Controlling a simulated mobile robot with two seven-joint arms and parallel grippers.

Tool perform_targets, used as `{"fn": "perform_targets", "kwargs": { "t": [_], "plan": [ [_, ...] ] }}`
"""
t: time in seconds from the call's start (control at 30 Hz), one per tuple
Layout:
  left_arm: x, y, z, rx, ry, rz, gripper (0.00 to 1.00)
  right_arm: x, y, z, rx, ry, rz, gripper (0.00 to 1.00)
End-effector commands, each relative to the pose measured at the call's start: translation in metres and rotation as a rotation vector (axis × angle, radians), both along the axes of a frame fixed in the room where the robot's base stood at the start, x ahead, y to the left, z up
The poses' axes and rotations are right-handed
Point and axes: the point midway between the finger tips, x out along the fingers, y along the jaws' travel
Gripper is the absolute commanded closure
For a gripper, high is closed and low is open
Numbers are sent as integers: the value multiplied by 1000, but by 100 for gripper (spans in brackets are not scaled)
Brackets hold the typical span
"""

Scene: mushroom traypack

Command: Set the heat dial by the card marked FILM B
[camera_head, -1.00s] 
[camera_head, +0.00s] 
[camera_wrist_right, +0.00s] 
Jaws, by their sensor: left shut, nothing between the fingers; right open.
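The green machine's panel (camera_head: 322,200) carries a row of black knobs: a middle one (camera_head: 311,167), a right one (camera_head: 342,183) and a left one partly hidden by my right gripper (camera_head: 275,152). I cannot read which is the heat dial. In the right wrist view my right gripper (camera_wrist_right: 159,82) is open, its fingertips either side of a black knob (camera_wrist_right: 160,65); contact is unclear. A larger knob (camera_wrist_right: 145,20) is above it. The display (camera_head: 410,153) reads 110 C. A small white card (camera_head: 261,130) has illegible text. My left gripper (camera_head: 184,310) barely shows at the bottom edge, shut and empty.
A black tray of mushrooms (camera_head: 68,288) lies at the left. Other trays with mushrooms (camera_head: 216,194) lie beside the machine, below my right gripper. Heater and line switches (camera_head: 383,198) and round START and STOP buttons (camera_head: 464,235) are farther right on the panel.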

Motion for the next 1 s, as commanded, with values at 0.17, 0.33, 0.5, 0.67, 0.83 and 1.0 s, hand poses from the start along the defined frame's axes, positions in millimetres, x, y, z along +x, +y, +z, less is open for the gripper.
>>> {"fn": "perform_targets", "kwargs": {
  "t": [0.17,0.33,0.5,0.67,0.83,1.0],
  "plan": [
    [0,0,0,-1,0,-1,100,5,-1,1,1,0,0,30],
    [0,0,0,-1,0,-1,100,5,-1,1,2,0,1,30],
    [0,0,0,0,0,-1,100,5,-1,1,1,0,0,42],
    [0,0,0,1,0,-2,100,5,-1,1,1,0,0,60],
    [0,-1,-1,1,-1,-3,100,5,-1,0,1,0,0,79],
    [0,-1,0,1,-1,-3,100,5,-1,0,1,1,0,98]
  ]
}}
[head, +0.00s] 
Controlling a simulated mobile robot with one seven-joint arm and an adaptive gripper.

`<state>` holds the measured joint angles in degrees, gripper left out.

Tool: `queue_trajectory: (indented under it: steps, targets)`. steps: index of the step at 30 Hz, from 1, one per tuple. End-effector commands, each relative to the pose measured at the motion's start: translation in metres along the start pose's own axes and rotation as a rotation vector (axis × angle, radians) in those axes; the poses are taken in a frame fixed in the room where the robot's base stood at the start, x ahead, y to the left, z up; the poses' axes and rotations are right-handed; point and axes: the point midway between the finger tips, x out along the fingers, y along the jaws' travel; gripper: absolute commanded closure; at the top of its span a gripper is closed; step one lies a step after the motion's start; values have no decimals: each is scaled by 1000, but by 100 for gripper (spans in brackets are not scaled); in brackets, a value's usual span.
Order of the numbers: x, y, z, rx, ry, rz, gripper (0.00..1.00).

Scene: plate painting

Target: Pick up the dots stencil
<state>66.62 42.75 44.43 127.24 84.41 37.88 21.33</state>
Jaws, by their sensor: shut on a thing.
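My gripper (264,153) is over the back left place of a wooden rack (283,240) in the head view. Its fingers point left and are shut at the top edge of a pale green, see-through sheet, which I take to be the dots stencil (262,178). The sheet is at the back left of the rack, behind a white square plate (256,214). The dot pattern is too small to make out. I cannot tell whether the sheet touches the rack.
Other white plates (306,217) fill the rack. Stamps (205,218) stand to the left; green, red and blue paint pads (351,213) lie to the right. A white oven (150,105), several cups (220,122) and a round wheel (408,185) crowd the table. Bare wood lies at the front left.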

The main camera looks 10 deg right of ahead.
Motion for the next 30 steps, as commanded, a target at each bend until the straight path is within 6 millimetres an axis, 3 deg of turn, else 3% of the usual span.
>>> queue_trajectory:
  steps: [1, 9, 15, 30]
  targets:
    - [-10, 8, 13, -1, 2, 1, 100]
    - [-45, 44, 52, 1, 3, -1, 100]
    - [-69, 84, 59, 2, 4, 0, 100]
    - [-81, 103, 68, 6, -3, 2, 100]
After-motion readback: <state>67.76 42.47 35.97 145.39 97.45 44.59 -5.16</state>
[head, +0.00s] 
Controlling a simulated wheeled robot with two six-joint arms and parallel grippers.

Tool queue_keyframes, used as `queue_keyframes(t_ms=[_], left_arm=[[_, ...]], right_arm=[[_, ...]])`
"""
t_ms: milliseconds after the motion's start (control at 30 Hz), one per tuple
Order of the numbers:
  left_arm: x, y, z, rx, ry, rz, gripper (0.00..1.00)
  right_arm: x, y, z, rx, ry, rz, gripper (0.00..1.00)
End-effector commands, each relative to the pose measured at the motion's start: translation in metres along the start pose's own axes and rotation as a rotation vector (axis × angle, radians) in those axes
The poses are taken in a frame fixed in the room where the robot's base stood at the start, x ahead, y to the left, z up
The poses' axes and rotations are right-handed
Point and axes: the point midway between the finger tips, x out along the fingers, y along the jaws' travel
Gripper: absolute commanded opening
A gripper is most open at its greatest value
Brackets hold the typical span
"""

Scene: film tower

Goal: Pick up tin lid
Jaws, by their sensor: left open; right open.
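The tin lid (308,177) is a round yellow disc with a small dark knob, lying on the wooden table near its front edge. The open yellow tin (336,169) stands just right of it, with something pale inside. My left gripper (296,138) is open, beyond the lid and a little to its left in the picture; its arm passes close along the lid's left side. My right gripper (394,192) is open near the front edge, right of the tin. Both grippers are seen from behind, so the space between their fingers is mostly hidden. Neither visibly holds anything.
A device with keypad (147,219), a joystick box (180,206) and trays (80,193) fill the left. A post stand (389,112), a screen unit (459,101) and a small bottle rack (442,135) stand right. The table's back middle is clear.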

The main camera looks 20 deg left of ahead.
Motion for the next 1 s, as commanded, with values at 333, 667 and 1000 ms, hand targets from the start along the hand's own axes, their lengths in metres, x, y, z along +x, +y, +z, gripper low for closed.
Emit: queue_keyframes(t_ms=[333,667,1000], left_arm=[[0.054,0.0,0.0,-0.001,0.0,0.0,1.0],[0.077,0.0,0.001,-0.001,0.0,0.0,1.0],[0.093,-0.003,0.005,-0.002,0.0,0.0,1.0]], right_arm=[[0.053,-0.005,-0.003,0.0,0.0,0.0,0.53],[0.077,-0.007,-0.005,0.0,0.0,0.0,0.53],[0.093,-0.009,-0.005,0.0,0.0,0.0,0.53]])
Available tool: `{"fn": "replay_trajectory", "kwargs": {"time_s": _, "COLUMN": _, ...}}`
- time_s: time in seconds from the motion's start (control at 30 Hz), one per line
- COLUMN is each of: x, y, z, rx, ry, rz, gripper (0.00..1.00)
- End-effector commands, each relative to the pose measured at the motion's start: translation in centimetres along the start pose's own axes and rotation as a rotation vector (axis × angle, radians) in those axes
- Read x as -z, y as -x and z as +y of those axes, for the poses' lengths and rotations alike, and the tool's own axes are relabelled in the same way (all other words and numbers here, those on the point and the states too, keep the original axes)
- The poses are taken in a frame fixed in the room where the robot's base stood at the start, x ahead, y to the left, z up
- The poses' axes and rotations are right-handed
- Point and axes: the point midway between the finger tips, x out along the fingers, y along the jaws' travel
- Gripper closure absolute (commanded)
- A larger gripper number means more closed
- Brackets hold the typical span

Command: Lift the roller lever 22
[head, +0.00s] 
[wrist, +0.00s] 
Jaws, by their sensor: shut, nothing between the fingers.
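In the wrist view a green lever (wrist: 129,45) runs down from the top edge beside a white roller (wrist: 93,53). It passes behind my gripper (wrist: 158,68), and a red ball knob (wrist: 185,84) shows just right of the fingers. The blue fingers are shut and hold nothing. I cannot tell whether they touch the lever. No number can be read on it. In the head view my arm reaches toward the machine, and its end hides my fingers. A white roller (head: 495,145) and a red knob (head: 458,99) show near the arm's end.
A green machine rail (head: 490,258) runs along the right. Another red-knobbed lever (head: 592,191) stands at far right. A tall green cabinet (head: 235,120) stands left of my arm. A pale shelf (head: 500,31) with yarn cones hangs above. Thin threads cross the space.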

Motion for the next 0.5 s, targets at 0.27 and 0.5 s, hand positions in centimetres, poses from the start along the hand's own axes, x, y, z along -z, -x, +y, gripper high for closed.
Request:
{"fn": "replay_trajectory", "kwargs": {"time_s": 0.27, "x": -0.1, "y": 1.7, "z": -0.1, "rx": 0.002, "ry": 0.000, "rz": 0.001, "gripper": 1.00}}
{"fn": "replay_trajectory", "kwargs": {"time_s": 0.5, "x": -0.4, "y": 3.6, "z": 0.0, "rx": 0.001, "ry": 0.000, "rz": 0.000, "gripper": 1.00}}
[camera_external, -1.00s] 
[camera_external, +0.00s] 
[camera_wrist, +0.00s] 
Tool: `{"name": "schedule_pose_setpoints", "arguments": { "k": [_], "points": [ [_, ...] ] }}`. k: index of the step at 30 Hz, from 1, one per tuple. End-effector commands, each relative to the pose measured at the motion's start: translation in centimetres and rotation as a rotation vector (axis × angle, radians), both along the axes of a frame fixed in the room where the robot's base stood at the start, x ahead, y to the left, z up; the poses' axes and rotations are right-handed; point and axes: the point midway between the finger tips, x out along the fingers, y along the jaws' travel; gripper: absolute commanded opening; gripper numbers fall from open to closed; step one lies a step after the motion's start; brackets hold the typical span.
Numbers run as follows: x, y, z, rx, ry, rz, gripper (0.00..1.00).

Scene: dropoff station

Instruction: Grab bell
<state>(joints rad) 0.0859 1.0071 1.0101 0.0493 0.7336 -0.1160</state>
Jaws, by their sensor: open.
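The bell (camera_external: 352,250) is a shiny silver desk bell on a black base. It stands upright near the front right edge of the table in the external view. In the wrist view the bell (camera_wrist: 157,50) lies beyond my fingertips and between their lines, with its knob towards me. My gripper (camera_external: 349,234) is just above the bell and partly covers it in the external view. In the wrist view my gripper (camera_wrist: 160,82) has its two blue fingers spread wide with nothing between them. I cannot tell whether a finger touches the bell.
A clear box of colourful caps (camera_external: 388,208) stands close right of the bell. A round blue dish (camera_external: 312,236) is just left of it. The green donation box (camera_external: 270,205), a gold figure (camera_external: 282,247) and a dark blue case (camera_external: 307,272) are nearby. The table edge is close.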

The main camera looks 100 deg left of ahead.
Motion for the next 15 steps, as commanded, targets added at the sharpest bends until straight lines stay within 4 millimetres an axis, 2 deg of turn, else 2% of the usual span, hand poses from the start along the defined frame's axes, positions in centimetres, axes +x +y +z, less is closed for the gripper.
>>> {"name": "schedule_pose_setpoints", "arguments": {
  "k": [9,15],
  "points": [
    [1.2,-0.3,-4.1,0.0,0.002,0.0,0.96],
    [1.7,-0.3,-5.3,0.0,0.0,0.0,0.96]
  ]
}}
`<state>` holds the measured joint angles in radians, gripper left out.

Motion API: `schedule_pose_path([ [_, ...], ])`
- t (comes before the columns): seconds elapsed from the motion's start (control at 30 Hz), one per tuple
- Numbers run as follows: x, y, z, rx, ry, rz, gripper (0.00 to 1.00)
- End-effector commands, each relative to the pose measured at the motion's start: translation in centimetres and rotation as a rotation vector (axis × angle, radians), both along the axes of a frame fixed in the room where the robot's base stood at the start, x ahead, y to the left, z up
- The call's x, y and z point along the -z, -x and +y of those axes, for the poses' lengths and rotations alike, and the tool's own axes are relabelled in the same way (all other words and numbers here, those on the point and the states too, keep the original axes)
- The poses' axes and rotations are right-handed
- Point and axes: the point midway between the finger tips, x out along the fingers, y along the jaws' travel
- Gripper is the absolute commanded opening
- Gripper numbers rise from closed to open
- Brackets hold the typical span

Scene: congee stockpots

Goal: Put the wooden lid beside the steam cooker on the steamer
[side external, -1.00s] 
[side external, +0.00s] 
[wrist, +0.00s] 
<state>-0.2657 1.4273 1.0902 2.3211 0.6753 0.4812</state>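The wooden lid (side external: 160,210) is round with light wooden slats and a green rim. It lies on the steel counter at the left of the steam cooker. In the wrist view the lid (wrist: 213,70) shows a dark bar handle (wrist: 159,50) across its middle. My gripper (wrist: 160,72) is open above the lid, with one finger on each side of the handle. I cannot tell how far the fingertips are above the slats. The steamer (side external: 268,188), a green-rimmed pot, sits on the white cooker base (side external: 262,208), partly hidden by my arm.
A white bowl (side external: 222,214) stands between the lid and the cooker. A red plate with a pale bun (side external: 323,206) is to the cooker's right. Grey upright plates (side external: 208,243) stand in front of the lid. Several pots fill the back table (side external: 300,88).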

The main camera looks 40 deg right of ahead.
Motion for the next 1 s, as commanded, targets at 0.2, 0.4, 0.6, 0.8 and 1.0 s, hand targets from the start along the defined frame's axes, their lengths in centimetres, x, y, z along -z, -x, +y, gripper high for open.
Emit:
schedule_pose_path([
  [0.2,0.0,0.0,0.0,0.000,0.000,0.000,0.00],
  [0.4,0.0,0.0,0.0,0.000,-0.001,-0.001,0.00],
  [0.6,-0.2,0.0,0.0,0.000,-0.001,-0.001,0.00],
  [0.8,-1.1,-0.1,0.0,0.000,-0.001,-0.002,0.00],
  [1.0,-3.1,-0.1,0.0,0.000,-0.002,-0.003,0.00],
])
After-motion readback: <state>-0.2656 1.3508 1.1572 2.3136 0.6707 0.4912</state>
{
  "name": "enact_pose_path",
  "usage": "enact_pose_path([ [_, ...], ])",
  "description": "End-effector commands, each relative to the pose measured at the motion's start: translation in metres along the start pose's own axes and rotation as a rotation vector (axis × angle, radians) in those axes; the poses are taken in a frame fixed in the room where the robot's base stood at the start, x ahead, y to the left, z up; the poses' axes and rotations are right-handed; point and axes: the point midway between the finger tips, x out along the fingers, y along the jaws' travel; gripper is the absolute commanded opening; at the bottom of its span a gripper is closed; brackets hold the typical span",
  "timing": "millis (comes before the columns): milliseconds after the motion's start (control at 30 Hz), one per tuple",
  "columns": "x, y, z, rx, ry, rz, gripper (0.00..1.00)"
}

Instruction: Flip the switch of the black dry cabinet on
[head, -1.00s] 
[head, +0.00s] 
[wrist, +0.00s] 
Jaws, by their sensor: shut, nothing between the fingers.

------------------------

SET TASK:
Everything from the line that contains "Controlling a simulated wheeled" to the line that contains "left_arm: x, y, z, rx, ry, rz, gripper (0.00..1.00)" must be transcribed exactly, both end lines included.

EXERCISE ANSWER:
Controlling a simulated wheeled robot with two six-joint arms and parallel grippers.

Tool queue_keyframes, used as `queue_keyframes(t_ms=[_], left_arm=[[_, ...]], right_arm=[[_, ...]])`
"""
t_ms: milliseconds after the motion's start (control at 30 Hz), one per tuple
Order of the numbers:
  left_arm: x, y, z, rx, ry, rz, gripper (0.00..1.00)

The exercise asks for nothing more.